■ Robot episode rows
▬▬▬▬▬▬▬▬▬▬
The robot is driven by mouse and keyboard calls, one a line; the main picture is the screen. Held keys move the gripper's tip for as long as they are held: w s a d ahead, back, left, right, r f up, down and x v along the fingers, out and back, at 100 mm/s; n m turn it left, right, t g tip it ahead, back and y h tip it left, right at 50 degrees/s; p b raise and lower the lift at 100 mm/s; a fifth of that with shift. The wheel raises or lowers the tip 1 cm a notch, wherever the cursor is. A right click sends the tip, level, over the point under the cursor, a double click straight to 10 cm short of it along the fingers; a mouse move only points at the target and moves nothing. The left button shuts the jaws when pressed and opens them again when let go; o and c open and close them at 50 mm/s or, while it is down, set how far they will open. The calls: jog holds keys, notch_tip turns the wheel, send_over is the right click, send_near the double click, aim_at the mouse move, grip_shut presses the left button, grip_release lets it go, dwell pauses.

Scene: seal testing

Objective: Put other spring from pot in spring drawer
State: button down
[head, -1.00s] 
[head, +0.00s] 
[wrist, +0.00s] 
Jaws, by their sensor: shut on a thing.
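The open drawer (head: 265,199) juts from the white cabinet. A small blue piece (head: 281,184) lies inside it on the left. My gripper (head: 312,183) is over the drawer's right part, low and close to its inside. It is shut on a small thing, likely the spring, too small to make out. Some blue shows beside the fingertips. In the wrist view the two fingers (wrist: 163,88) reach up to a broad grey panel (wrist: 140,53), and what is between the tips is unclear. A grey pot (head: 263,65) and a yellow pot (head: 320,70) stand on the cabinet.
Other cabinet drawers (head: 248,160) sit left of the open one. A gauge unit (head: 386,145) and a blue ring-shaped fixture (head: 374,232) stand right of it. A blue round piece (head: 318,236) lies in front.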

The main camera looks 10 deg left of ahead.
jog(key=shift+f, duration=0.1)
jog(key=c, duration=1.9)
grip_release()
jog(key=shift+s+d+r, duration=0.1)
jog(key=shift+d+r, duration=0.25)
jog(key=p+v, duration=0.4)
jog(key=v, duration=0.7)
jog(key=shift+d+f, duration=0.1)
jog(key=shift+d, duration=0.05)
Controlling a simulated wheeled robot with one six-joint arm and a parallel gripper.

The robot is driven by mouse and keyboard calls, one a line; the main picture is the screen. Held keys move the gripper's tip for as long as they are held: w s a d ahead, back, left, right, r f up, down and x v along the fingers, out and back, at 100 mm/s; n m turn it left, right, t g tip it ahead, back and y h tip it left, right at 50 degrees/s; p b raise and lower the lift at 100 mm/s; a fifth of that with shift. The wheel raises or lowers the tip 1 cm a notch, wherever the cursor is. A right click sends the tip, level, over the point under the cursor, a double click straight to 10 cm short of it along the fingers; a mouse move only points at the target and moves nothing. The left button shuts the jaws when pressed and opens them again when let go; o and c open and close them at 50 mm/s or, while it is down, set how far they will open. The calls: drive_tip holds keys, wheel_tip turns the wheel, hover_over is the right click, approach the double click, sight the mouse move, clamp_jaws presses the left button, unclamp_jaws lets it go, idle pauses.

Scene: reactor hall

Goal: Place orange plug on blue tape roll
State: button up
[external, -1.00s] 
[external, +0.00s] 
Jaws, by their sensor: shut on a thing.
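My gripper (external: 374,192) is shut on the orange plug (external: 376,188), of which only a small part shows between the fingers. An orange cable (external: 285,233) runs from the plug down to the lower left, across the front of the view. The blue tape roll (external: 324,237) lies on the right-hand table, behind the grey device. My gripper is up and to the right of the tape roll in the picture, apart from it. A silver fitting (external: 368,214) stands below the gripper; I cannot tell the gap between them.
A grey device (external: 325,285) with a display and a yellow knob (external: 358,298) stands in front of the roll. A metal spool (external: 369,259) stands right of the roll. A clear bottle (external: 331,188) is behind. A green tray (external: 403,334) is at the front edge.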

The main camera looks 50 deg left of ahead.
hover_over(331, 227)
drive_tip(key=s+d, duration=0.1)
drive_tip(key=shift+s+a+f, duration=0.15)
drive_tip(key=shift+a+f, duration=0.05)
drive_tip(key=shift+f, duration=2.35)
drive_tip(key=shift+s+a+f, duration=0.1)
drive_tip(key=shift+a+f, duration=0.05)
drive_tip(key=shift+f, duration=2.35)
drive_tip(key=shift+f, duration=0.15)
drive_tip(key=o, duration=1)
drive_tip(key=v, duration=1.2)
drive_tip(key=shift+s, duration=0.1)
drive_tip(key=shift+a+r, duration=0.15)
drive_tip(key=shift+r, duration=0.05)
▬▬▬▬▬▬▬▬▬▬
■ Problem description
Retype the whole listing above exactly.

■ Final result
The robot is driven by mouse and keyboard calls, one a line; the main picture is the screen. Held keys move the gripper's tip for as long as they are held: w s a d ahead, back, left, right, r f up, down and x v along the fingers, out and back, at 100 mm/s; n m turn it left, right, t g tip it ahead, back and y h tip it left, right at 50 degrees/s; p b raise and lower the lift at 100 mm/s; a fifth of that with shift. The wheel raises or lowers the tip 1 cm a notch, wherever the cursor is. A right click sends the tip, level, over the point under the cursor, a double click straight to 10 cm short of it along the fingers; a mouse move only points at the target and moves nothing. The left button shuts the jaws when pressed and opens them again when let go; o and c open and close them at 50 mm/s or, while it is down, set how far they will open. The calls: jog holds keys, notch_tip turns the wheel, send_over is the right click, send_near the double click, aim_at the mouse move, grip_shut presses the left button, grip_release lets it go, dwell pauses.

Scene: seal testing

Objective: Put other spring from pot in spring drawer
State: button down
[head, -1.00s] 
[head, +0.00s] 
[wrist, +0.00s] 
Jaws, by their sensor: shut on a thing.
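The open drawer (head: 265,199) juts from the white cabinet. A small blue piece (head: 281,184) lies inside it on the left. My gripper (head: 312,183) is over the drawer's right part, low and close to its inside. It is shut on a small thing, likely the spring, too small to make out. Some blue shows beside the fingertips. In the wrist view the two fingers (wrist: 163,88) reach up to a broad grey panel (wrist: 140,53), and what is between the tips is unclear. A grey pot (head: 263,65) and a yellow pot (head: 320,70) stand on the cabinet.
Other cabinet drawers (head: 248,160) sit left of the open one. A gauge unit (head: 386,145) and a blue ring-shaped fixture (head: 374,232) stand right of it. A blue round piece (head: 318,236) lies in front.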

The main camera looks 10 deg left of ahead.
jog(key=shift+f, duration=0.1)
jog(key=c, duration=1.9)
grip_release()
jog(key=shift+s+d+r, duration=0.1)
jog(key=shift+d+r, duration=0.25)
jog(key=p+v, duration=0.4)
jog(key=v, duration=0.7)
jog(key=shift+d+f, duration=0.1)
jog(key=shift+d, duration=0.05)
Controlling a simulated wheeled robot with one six-joint arm and a parallel gripper.

The robot is driven by mouse and keyboard calls, one a line; the main picture is the screen. Held keys move the gripper's tip for as long as they are held: w s a d ahead, back, left, right, r f up, down and x v along the fingers, out and back, at 100 mm/s; n m turn it left, right, t g tip it ahead, back and y h tip it left, right at 50 degrees/s; p b raise and lower the lift at 100 mm/s; a fifth of that with shift. The wheel raises or lowers the tip 1 cm a notch, wherever the cursor is. A right click sends the tip, level, over the point under the cursor, a double click straight to 10 cm short of it along the fingers; a mouse move only points at the target and moves nothing. The left button shuts the jaws when pressed and opens them again when let go; o and c open and close them at 50 mm/s or, while it is down, set how far they will open. The calls: drive_tip holds keys, wheel_tip turns the wheel, hover_over is the right click, approach the double click, sight the mouse move, clamp_jaws presses the left button, unclamp_jaws lets it go, idle pauses.

Scene: reactor hall

Goal: Place orange plug on blue tape roll
State: button up
[external, -1.00s] 
[external, +0.00s] 
Jaws, by their sensor: shut on a thing.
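My gripper (external: 374,192) is shut on the orange plug (external: 376,188), of which only a small part shows between the fingers. An orange cable (external: 285,233) runs from the plug down to the lower left, across the front of the view. The blue tape roll (external: 324,237) lies on the right-hand table, behind the grey device. My gripper is up and to the right of the tape roll in the picture, apart from it. A silver fitting (external: 368,214) stands below the gripper; I cannot tell the gap between them.
A grey device (external: 325,285) with a display and a yellow knob (external: 358,298) stands in front of the roll. A metal spool (external: 369,259) stands right of the roll. A clear bottle (external: 331,188) is behind. A green tray (external: 403,334) is at the front edge.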

The main camera looks 50 deg left of ahead.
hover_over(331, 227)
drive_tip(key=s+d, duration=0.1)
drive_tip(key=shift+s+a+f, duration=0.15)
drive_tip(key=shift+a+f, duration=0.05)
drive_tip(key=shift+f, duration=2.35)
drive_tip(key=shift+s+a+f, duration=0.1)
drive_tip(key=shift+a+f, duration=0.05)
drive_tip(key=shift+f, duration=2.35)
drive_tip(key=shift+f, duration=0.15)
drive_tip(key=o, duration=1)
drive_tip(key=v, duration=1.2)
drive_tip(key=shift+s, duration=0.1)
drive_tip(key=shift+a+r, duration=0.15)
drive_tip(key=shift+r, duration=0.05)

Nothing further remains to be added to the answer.